**Directions for this task:** Wherever the string "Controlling" appears in the listing, copy that line.

**Rows about robot tasks:**

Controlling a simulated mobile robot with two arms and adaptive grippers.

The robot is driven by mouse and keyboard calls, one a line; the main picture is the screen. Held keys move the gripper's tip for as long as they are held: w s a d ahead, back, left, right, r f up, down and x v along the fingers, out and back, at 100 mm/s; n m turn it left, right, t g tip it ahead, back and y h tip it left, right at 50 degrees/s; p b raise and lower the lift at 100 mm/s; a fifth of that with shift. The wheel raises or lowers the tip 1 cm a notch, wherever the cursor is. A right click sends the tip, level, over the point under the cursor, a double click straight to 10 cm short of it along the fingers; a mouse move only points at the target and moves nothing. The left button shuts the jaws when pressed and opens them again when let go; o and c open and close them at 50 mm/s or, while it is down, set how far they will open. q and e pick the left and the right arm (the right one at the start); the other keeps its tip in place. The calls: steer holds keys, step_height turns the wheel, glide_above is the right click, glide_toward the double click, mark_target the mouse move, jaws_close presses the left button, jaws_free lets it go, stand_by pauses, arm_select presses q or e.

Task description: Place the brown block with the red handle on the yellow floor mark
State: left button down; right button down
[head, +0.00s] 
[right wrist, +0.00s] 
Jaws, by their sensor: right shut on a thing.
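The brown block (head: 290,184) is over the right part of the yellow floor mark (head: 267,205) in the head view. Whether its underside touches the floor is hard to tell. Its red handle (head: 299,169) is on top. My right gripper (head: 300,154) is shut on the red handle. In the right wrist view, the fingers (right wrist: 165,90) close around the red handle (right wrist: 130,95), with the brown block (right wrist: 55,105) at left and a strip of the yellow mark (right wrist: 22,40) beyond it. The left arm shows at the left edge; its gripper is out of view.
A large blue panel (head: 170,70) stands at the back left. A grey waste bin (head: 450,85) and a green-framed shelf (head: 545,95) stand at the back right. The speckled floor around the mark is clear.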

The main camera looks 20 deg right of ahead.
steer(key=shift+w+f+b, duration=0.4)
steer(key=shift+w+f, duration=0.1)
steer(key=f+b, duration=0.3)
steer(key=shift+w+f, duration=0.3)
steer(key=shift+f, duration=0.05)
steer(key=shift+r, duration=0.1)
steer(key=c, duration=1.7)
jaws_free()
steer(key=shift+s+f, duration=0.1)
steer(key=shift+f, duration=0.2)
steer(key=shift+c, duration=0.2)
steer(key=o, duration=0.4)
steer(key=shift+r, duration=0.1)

==

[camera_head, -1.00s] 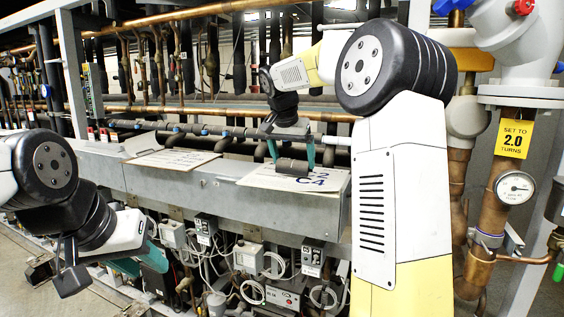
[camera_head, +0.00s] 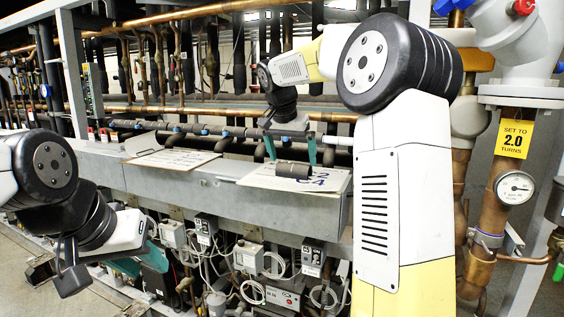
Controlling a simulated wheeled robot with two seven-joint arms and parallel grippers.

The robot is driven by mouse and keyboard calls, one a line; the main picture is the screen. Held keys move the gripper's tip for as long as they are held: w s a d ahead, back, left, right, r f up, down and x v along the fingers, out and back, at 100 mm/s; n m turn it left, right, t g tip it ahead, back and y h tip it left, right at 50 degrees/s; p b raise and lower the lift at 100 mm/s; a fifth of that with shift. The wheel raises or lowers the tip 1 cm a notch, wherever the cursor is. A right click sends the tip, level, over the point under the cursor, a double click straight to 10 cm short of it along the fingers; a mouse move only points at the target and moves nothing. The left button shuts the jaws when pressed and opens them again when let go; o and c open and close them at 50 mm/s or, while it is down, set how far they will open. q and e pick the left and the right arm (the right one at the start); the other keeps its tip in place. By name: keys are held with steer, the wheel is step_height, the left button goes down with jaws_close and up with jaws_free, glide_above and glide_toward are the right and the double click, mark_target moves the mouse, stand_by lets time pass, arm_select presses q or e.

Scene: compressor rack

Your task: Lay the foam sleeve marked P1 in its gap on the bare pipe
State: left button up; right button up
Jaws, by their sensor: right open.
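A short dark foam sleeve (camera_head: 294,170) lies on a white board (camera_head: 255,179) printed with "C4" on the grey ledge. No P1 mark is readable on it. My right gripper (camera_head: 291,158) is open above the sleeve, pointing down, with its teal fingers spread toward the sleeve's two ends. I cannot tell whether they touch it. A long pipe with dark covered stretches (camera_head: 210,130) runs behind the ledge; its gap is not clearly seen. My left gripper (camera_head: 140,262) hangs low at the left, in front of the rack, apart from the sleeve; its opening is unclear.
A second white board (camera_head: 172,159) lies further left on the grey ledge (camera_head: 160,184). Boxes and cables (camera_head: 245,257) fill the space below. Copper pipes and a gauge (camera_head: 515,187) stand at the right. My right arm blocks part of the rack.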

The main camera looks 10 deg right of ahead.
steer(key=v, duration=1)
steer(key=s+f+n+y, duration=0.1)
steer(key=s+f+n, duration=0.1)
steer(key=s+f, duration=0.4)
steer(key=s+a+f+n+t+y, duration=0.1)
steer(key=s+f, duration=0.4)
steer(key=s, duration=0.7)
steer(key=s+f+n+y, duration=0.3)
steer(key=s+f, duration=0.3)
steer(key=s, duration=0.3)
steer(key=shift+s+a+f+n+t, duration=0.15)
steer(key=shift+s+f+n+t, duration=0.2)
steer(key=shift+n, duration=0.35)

**Answer to the problem:**
Controlling a simulated mobile robot with two arms and adaptive grippers.
Controlling a simulated wheeled robot with two seven-joint arms and parallel grippers.

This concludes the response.